12. ADJUSTMENTS UPON CHANGES IN STOCK.
(a) If any change is made in the stock subject to the Plan, or subject to
any Stock Award, without the receipt of consideration by the Company
(through merger, consolidation, reorganization, recapitalization,
reincorporation, stock dividend, dividend in property other than cash,
stock split, liquidating dividend, combination of shares, exchange of
shares, change in corporate structure or other transaction not involving
the receipt of consideration by the Company), the Plan will be
appropriately adjusted in the class(es) and maximum number of shares
subject to the Plan pursuant to subsection 4(a) and the maximum number of
shares subject to award to any person during any calendar year pursuant to
subsection 5(c), and the outstanding Stock Awards will be appropriately
adjusted in the class(es) and number of shares and price per share of stock
subject to such outstanding Stock Awards. Such adjustments shall be made by
the Board or the Committee, the determination of which shall be final,
binding and conclusive. (The conversion of any convertible securities of
the Company shall not be treated as a "transaction not involving the
receipt of consideration by the Company".)
<PAGE> 10
(b) In the event of: (1) a dissolution, liquidation or sale of
substantially all of the assets of the Company; (2) a merger or
consolidation in which the Company is not the surviving corporation; or (3)

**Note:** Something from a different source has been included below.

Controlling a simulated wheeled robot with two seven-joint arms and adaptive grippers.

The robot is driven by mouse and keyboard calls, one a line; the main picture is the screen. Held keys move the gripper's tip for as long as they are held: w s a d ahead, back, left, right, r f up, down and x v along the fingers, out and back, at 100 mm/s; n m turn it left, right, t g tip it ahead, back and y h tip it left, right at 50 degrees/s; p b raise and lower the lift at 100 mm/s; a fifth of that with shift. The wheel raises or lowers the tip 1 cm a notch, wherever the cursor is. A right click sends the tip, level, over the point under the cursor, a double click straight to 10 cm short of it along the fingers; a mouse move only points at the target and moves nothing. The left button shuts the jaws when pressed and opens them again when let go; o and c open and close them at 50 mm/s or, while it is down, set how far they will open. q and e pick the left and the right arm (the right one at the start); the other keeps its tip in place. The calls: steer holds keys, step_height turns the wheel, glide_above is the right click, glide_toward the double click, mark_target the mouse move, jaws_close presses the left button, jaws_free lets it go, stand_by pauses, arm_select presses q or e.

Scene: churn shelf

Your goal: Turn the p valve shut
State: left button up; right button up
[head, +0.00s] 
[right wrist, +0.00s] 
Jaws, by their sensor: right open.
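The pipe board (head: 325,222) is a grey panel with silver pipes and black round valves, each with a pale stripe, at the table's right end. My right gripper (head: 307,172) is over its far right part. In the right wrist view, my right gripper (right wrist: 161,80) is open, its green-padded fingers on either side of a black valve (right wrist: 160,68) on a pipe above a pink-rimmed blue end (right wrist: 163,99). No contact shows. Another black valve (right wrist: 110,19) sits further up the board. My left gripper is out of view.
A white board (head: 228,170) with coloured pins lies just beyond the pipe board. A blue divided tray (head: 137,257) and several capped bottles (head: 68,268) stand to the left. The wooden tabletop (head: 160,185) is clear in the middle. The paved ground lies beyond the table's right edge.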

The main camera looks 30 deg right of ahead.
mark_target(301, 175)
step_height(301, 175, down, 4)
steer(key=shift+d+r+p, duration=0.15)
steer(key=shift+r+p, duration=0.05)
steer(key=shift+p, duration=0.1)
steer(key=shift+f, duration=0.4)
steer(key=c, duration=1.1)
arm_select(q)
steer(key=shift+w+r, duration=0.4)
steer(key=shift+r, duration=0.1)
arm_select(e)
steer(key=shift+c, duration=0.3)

a reverse merger in which the Company is the surviving corporation but the
shares of the Company's common stock outstanding immediately preceding the
merger are converted by virtue of the merger into other property, whether
in the form of securities, cash or otherwise, then to the extent permitted
by applicable law: (i) any surviving corporation or a parent of such
surviving corporation shall assume any Stock Awards outstanding under the
Plan or shall substitute similar Stock Awards for those outstanding under
the Plan, or (ii) such Stock Awards shall continue in full force and
effect. In the event any surviving corporation or its parent refuses to
assume or continue such Stock Awards, or to substitute similar Stock Awards
for those outstanding under the Plan, then, with respect to Stock Awards
held by persons then performing services as Employees, Directors or
Consultants, the time during which such Stock Awards may be exercised shall
be accelerated, the vesting of such Stock Awards shall be accelerated if so
determined by the Board and the Stock Awards terminated if not exercised
prior to such event.
13. AMENDMENT OF THE PLAN AND STOCK AWARDS.
(a) The Board at any time, and from time to time, may amend the Plan.

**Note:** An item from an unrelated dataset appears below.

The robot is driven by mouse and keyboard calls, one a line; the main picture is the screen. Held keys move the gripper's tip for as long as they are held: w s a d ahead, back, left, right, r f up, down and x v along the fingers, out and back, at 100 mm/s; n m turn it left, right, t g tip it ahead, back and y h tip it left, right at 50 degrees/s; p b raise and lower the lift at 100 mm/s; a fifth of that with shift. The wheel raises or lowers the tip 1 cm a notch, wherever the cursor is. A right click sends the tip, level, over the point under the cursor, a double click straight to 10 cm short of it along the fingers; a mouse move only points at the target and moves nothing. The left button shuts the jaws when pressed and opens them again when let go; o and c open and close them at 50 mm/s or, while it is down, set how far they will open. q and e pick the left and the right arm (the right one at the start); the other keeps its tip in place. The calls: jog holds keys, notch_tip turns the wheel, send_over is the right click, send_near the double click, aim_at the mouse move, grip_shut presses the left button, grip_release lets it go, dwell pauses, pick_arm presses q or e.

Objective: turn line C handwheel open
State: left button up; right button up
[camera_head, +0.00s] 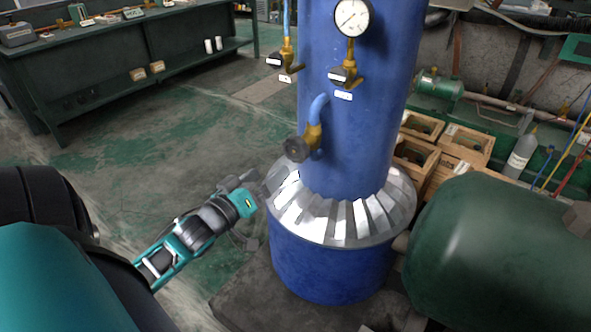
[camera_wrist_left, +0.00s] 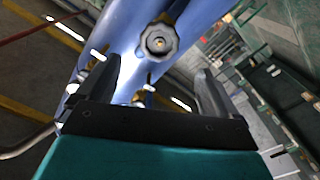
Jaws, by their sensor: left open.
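A dark round handwheel (camera_head: 297,149) sits on a brass valve on the front of the tall blue column (camera_head: 352,120), joined to a blue hose. In the left wrist view the handwheel (camera_wrist_left: 159,40) appears beyond and between my fingers, apart from them. My left gripper (camera_head: 252,178) is below and left of the handwheel, beside the column's silver collar. In the left wrist view its two dark fingers (camera_wrist_left: 158,88) stand wide apart with nothing between them. Two more brass valves with white labels sit higher on the column. The label wording is too small to read. My right gripper is not in view.
A large green tank (camera_head: 500,265) stands at the right of the column. A pressure gauge (camera_head: 351,17) is at the top. A green workbench (camera_head: 120,60) stands back left. The floor between is open.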

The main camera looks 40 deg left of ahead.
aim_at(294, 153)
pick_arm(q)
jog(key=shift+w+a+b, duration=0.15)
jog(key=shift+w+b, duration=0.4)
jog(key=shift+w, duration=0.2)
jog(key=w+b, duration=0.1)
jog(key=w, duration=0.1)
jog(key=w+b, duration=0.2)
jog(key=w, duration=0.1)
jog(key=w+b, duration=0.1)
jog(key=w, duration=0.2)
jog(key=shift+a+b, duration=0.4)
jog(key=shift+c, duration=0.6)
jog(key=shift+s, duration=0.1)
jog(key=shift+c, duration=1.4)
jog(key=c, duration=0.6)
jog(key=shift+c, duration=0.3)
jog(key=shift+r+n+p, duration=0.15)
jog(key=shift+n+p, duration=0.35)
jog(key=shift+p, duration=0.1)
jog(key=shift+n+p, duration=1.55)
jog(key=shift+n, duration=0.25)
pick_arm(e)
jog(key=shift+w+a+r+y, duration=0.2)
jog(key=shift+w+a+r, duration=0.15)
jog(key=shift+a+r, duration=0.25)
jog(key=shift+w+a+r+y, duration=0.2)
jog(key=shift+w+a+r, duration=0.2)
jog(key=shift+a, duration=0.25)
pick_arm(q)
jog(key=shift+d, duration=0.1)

However, except as provided in Section 12 relating to adjustments upon
changes in stock, no amendment shall be effective unless approved by the
stockholders of the Company to the extent stockholder approval is necessary
for the Plan to satisfy the requirements of Section 422 of the Code, Rule
16b-3 or any Nasdaq or securities exchange listing requirements.
(b) The Board may in its sole discretion submit any other amendment to the
Plan for stockholder approval, including, but not limited to, amendments to
the Plan intended to satisfy the requirements of Section 162(m) of the Code
and the regulations thereunder regarding the exclusion of performance-based
compensation from the limit on corporate deductibility of compensation paid
to certain executive officers.
(c) It is expressly contemplated that the Board may amend the Plan in any
respect the Board deems necessary or advisable to provide eligible
Employees, Directors or Consultants with the maximum benefits provided or
to be provided under the provisions of the Code and the regulations
promulgated thereunder relating to Incentive Stock Options and/or to bring
the Plan and/or Incentive Stock Options granted under it into compliance
therewith.
(d) Rights under any Stock Award granted before amendment of the Plan shall
not be impaired by any amendment of the Plan unless (i) the Company
requests the consent of the person to whom the Stock Award was granted and
(ii) such person consents in writing.
(e) The Board at any time, and from time to time, may amend the terms of
any one or more Stock Awards; provided, however, that the rights under any
Stock Award shall not be impaired by any such amendment unless (i) the
Company requests the consent of the person to whom the Stock Award was
granted and (ii) such person consents in writing.
14. TERMINATION OR SUSPENSION OF THE PLAN.
(a) The Board may suspend or terminate the Plan at any time. Unless sooner
terminated, the Plan shall terminate ten (10) years from the date the Plan
is adopted by the Board or approved by the stockholders of the Company,
whichever is earlier. No Stock Awards may be granted under the Plan while
the Plan is suspended or after it is terminated.
(b) Rights and obligations under any Stock Award granted while the Plan is
in effect shall not be impaired by suspension or termination of the Plan,
except with the consent of the person to whom the Stock Award was granted.
15. EFFECTIVE DATE OF PLAN.
The Plan shall become effective on the date adopted by the Board, but no Stock
Awards granted under the Plan shall be exercised unless and until the Plan has
been approved by the stockholders of the Company, which approval shall be within
twelve (12) months before or after the date the Plan is adopted by the Board.